* **PROVIDED MATERIAL**
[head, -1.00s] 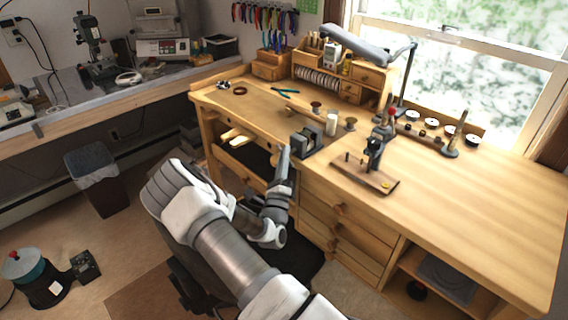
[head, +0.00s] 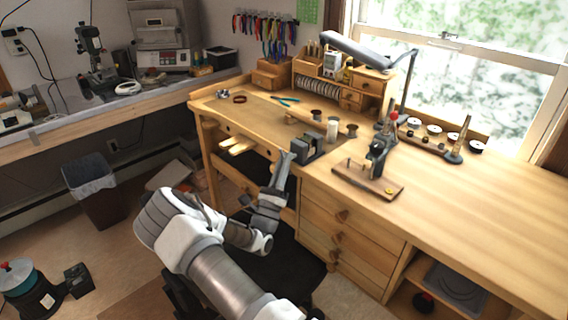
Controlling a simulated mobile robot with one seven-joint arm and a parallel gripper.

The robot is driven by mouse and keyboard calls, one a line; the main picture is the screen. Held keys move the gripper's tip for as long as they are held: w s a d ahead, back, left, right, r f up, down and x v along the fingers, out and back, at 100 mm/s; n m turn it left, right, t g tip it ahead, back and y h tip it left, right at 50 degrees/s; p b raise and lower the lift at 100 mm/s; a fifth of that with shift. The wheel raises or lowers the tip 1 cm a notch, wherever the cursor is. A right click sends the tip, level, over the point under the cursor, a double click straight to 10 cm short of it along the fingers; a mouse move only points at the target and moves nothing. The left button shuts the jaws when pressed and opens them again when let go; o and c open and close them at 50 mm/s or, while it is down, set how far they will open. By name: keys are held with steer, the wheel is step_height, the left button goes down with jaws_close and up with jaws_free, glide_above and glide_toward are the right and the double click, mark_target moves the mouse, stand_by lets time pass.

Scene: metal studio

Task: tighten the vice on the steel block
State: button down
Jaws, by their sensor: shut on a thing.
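My gripper (head: 286,157) comes up from below, at the vice's near left side. Its fingers look shut on the vice handle, which is too small and too covered to make out. The steel block cannot be told apart from the vice's dark jaws at this size.
On the bench (head: 480,215), a tool with a red knob (head: 379,158) stands on a wooden board right of the vice. Spools and a white cylinder (head: 332,130) stand behind the vice. A lamp (head: 360,47) arches over the back. The right benchtop is clear.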

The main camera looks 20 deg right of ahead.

* **PROBLEM TO SOLVE**
The required output is the span of lines from the one containing "State: button down" to the last line, reproduced character for character.

* **COMPLETE OUTPUT**
State: button down
Jaws, by their sensor: shut on a thing.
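My gripper (head: 286,157) comes up from below, at the vice's near left side. Its fingers look shut on the vice handle, which is too small and too covered to make out. The steel block cannot be told apart from the vice's dark jaws at this size.
On the bench (head: 480,215), a tool with a red knob (head: 379,158) stands on a wooden board right of the vice. Spools and a white cylinder (head: 332,130) stand behind the vice. A lamp (head: 360,47) arches over the back. The right benchtop is clear.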

The main camera looks 20 deg right of ahead.

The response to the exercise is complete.